Credit unions have been experiencing an auto lending joyride for the past few years.
The overall number of auto loans held by credit unions grew 22% from Q4 2015 to Q4 2017, according to CUNA Mutual Group. Over that same period, credit unions’ overall outstanding auto loan balances grew 28.7%.
While these results are impressive, a deeper dive into the numbers reveals some troubling trends:
• Between Q4 2015 and Q4 2017, the number of auto loans among credit union primary financial institution (PFI) members grew just 7%, while non-PFI member auto loans grew 44%, CUNA Mutual reports.
• The indirect channel accounted for 56% of all credit union auto loans in 2017, up from 43% in 2012. This is projected to grow to 61% by 2021.
This strong growth can be attributed to two sources that aren’t typically known for their long-term profitability: non-PFI members and the indirect channel.
Meanwhile, credit unions must also consider looming issues such as rising interest rates and falling pent-up demand.
However, the biggest influence on auto lending may not be rates and terms, but rather the growing importance of ease and speed.
Consumers crave convenience
Technology gives consumers quick and convenient access to vehicle information, which has caused buyers to alter their purchasing behavior. Now, car buyers regularly conduct research online and make a decision before even visiting the dealer.
As more consumers conduct research online, vehicle financing is responding accordingly. Historically, most lenders digitized only part of the loan process. But we’re now seeing a rapid advance toward a more complete digital end-to-end lending platform.
What’s driving this digital transformation? Fintechs and financial institutions recognizing the strength of partnerships.
As the Bank Administration Institute notes, “Fintech brings cutting-edge customer experience, speed to market, and an agile approach to keep up with changing customer needs. The [financial institution] brings the brand, customer base, balance sheet and regulatory framework.”
These alliances enable your competitors to develop streamlined lending platforms that incorporate the entire loan process—from application to decisioning and funding—all in a few fast and easy steps.
For example, take Marcus, a new digital lending platform from Goldman Sachs. It offers no-fee, fixed-rate loans up to $40,000 with funding available in as little as a day. In just minutes, borrowers can complete the simple process and be prepared to finalize their purchase at the dealership.
Applying artificial intelligence (AI) to credit scoring will enhance digital lending platforms. Moving beyond traditional attributes, AI will draw from vast amounts of data to identify and connect alternate traits (i.e., rent and utilities payments, browsing history, etc.) to form valuable insights and a more accurate credit risk model.
AI’s speed will mean quicker decisioning during the digital loan event.
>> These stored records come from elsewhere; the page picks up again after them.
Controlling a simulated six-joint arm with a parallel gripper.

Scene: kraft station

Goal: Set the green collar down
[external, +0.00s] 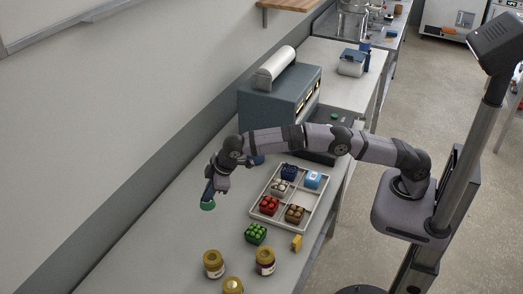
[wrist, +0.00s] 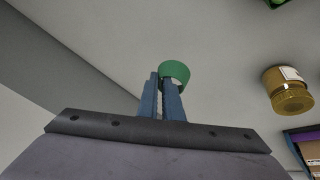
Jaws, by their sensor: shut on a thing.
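The green collar (external: 208,206) is at the tip of my gripper (external: 208,196), over the left part of the table. In the wrist view the green collar (wrist: 175,71) is a short, slightly flared ring at the ends of the two blue fingers (wrist: 167,86). My gripper is shut on it, pointing down in the external view. Whether the collar touches the table or hangs just above it I cannot tell.
A white divided tray (external: 252,211) with several coloured blocks lies right of my gripper. A green block (external: 255,233), a yellow piece (external: 296,243) and jars (external: 213,263) stand nearer the front. A grey machine (external: 275,105) stands behind. Bare table surrounds the collar.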

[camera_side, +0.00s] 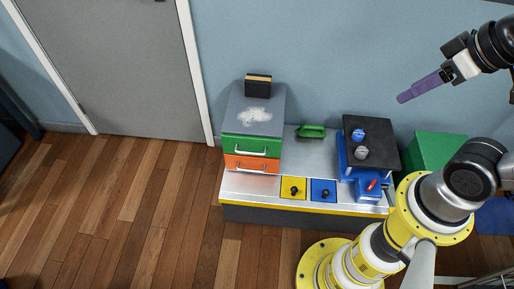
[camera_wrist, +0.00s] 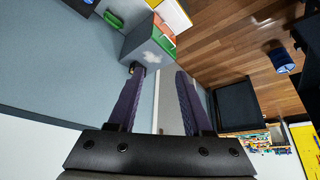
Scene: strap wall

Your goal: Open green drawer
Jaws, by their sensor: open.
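The green drawer (camera_side: 235,146) is the upper drawer of a small grey-topped cabinet, with a pale bar handle (camera_side: 250,152) across its front. It looks shut. The green front also shows in the wrist view (camera_wrist: 163,38), seen obliquely near the top. My gripper (camera_side: 402,99) is at the upper right in the side view, high and well away from the cabinet. Its two purple fingers (camera_wrist: 160,72) are apart in the wrist view, with nothing between them. In the side view the fingers overlap, so their gap is hidden there.
An orange drawer (camera_side: 236,163) sits below the green one. A black-and-yellow block (camera_side: 258,84) and white powder (camera_side: 254,117) are on the cabinet top. A green-handled item (camera_side: 311,131), yellow panel (camera_side: 293,188), blue panel (camera_side: 323,191) and black-topped blue unit (camera_side: 380,133) stand to the right.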

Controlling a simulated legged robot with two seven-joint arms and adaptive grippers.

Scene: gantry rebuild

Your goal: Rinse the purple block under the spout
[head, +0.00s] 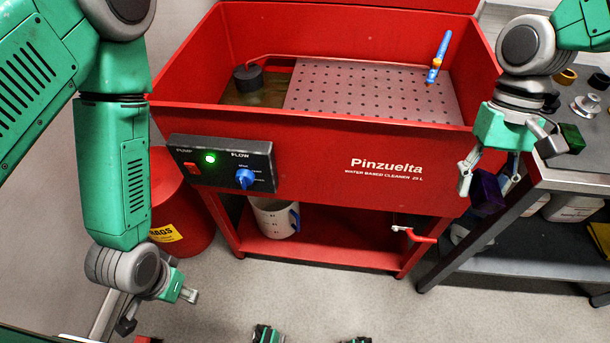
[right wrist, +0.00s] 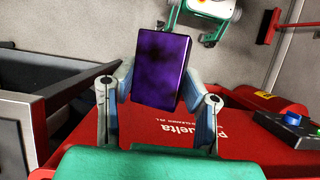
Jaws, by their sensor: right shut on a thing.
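The purple block (head: 487,190) hangs between the fingers of my right gripper (head: 474,182), in front of the right end of the red washer, outside the basin. In the right wrist view the block (right wrist: 160,70) fills the space between both fingers and has dark smudges on its face. The spout (head: 438,58), blue with an orange lower part, stands at the right of the basin above the perforated grey tray (head: 365,90). My left gripper (head: 158,311) is low at the left, fingers apart and empty.
The red washer's front wall (head: 310,150) lies between the block and the tray. Its control panel (head: 222,163) has a lit green light and a blue flow knob (head: 245,179). A dark bench (head: 570,175) stands close at right. A red bin (head: 180,215) stands at left.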

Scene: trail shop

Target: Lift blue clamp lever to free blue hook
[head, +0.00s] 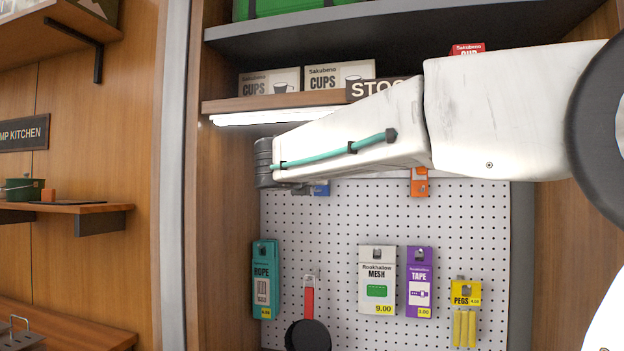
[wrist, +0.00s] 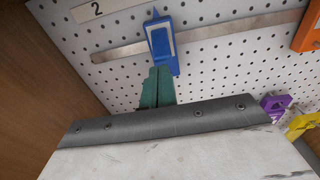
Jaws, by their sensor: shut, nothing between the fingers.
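The blue clamp lever (wrist: 161,42) sits across a metal rail on the white pegboard in the wrist view, its long part hanging downward. In the head view only a small blue piece (head: 321,190) shows below my arm. My gripper (wrist: 159,70) shows in the wrist view as two green fingers pressed together, empty. Their tips are at the lower end of the blue lever; I cannot tell whether they touch it. The blue hook cannot be made out apart from the clamp. In the head view my gripper is mostly hidden by my arm.
An orange clamp (head: 419,184) is to the right on the same metal rail (wrist: 215,34). Packs of rope (head: 265,280), mesh (head: 377,280), tape (head: 419,281) and pegs (head: 466,312) hang below, with a pan (head: 308,334). A shelf (head: 290,104) with boxes is above.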

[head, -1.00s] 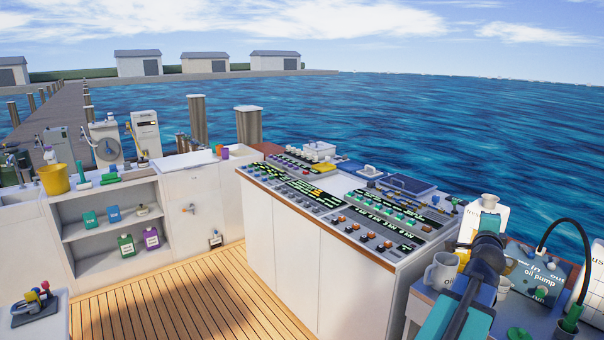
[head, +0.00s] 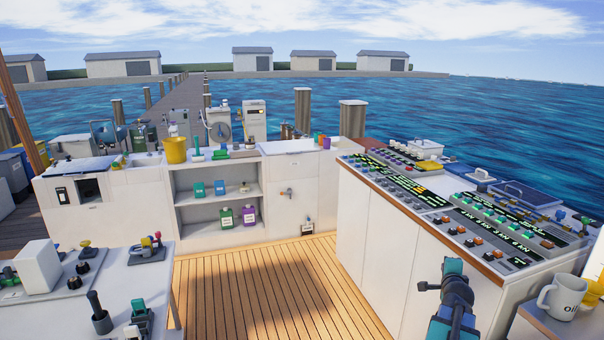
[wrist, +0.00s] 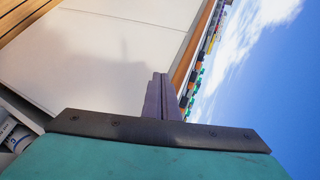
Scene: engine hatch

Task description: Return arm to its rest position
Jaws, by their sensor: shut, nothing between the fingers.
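In the wrist view, my gripper (wrist: 160,88) shows two grey-purple fingers pressed together with nothing between them. Its dark mounting plate and teal body fill the bottom of that view. The fingers point toward the white side of the console (wrist: 105,50), apparently with free air around them, though the exact gap cannot be told. In the head view, my arm (head: 453,300) stands at the lower right, in front of the console (head: 385,245). The fingertips cannot be made out there.
A grey mug (head: 561,297) stands on a low surface right of my arm. A white bench (head: 80,285) with knobs and levers is at the lower left. Shelves (head: 205,225) with bottles stand at the back. The wooden deck (head: 250,290) between them is clear.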

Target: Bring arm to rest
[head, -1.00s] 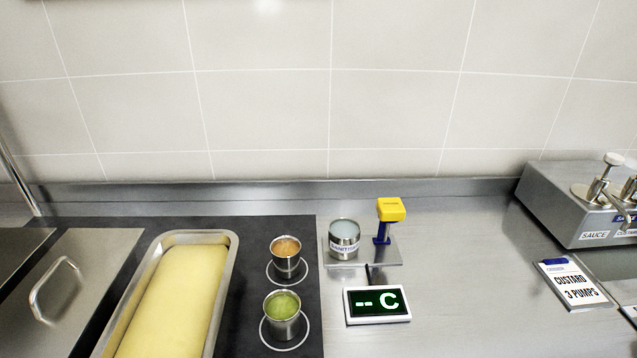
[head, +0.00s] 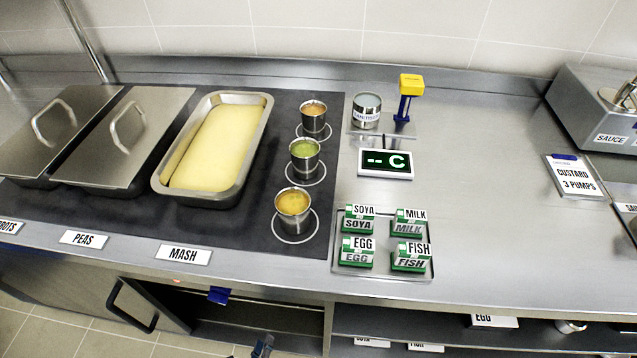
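My left gripper (head: 262,346) shows only as a small dark shape at the bottom edge of the head view, low in front of the counter. It is too small and cut off to tell whether it is open or shut, and I see nothing clearly held in it. My right gripper is not in view. No arm is over the counter top.
The steel counter (head: 480,200) holds a mash pan (head: 265,108), lidded pans (head: 125,135), three small pots (head: 293,205), a thermometer display (head: 386,163), a yellow-headed probe (head: 411,85) and an allergen-tag tray (head: 340,270). The right middle is clear. Open shelves lie below.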

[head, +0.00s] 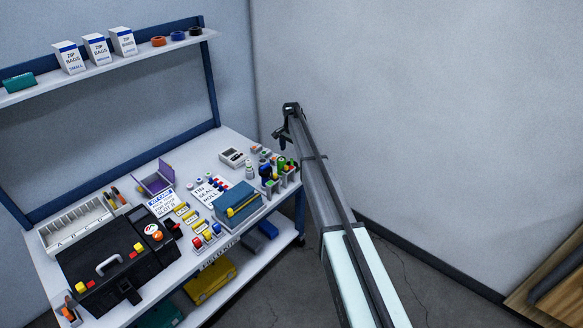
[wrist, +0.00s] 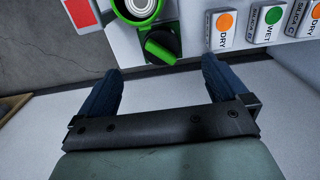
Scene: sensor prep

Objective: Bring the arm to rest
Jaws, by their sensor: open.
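My gripper (head: 281,136) is in the head view at the end of my raised arm, above the right end of the workbench (head: 235,142). In the wrist view its two dark blue fingers (wrist: 160,72) are spread apart with nothing between them. Beyond the fingertips are a green knob (wrist: 161,47) and a round green-ringed part (wrist: 138,8). They look apart from the fingers, though the exact gap cannot be told.
Labelled blocks (wrist: 224,29) marked DRY and WET stand right of the knob. Open floor and bare wall (head: 430,100) lie to the right.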

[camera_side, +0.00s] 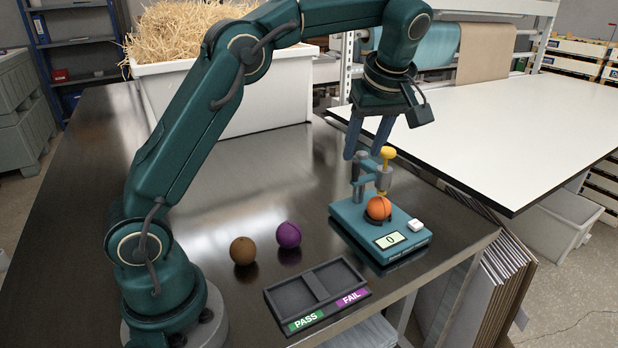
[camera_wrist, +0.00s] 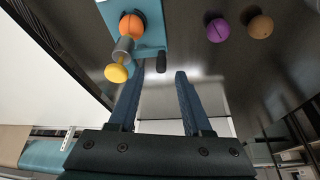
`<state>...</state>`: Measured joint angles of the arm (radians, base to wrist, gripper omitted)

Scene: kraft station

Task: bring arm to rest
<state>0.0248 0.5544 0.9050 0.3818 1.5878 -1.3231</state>
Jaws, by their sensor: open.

As consumer expectations and preferences continue gravitating toward fast and simple, a fully digital experience will become the norm. Credit unions that have long relied on lower rates to attract auto loans will have to consider a strategic shift.
Don’t just deploy technology. Instead, work toward a simple and seamless digital model designed around your membership’s perspective.
This approach will help build your brand, deepen relationships with non-PFI and indirect borrowers, and attract more member loans. In fact, as of Q4 2017, other institutions held 58% of credit union members’ auto loans—representing an opportunity that may be greater than you realize.
The next generation of borrowers has an even stronger digital mindset. Their expectations will likely raise the bar for what you’ll need to deliver.